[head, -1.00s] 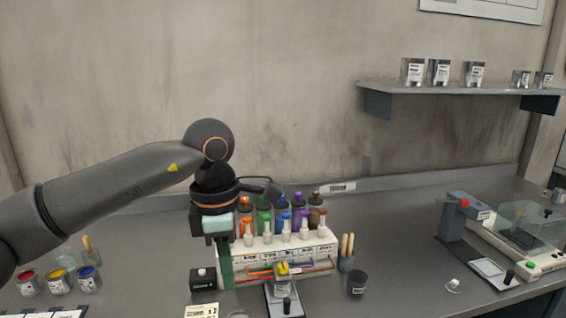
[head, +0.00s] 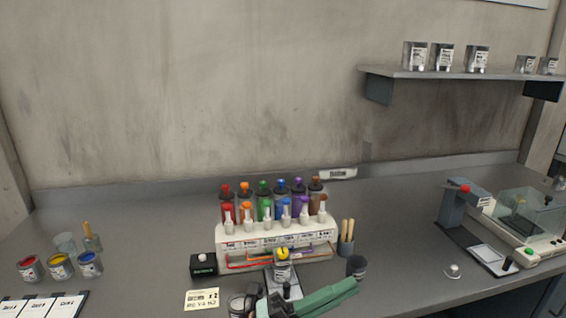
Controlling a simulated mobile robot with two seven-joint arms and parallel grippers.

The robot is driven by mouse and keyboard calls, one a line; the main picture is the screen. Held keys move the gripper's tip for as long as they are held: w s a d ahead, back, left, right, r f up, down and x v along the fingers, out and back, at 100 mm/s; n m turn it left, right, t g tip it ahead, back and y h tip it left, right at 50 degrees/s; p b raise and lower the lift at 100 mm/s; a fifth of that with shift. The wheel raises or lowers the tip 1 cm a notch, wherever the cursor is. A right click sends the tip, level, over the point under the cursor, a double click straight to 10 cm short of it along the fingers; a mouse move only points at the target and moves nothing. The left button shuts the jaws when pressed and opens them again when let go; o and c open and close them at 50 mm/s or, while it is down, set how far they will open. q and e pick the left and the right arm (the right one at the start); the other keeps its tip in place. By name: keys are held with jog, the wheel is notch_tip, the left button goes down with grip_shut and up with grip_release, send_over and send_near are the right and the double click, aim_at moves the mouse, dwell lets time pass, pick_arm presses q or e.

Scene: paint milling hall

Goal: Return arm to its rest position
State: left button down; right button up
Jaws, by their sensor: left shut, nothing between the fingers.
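My left gripper (head: 343,290) shows at the bottom middle of the head view, its green fingers together, pointing right and empty. Most of my left arm is out of the picture. The fingers pass in front of the bench's front area, near a small tin with a yellow top (head: 282,270) and a dark cup (head: 356,267). I cannot tell how high above the bench they are. My right gripper is not in view.
A white rack (head: 276,240) with several coloured bottles stands behind the gripper. Open paint tins (head: 60,266) are at left, a balance with a clear cover (head: 526,217) at right. A shelf (head: 450,73) with tins hangs upper right.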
# # # # # # #
CHALLENGE: Without including any picture, repeat the data exactly.

COMPLETE RESPONSE:
[head, -1.00s] 
[head, +0.00s] 
Controlling a simulated mobile robot with two seven-joint arms and parallel grippers.

The robot is driven by mouse and keyboard calls, one a line; the main picture is the screen. Held keys move the gripper's tip for as long as they are held: w s a d ahead, back, left, right, r f up, down and x v along the fingers, out and back, at 100 mm/s; n m turn it left, right, t g tip it ahead, back and y h tip it left, right at 50 degrees/s; p b raise and lower the lift at 100 mm/s; a fifth of that with shift. The wheel raises or lowers the tip 1 cm a notch, wherever the cursor is. A right click sends the tip, level, over the point under the cursor, a double click straight to 10 cm short of it along the fingers; a mouse move only points at the target and moves nothing. The left button shuts the jaws when pressed and opens them again when let go; o and c open and close them at 50 mm/s or, while it is down, set how far they will open. q and e pick the left and the right arm (the right one at the start); the other keeps its tip in place. By name: keys are held with jog, the wheel is notch_tip, the left button goes down with grip_shut and up with grip_release, send_over and send_near are the right and the double click, aim_at moves the mouse, dwell lets time pass, pick_arm presses q or e.

Scene: paint milling hall

Goal: Return arm to its rest position
State: left button down; right button up
Jaws, by their sensor: left shut, nothing between the fingers.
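My left gripper (head: 343,290) shows at the bottom middle of the head view, its green fingers together, pointing right and empty. Most of my left arm is out of the picture. The fingers pass in front of the bench's front area, near a small tin with a yellow top (head: 282,270) and a dark cup (head: 356,267). I cannot tell how high above the bench they are. My right gripper is not in view.
A white rack (head: 276,240) with several coloured bottles stands behind the gripper. Open paint tins (head: 60,266) are at left, a balance with a clear cover (head: 526,217) at right. A shelf (head: 450,73) with tins hangs upper right.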

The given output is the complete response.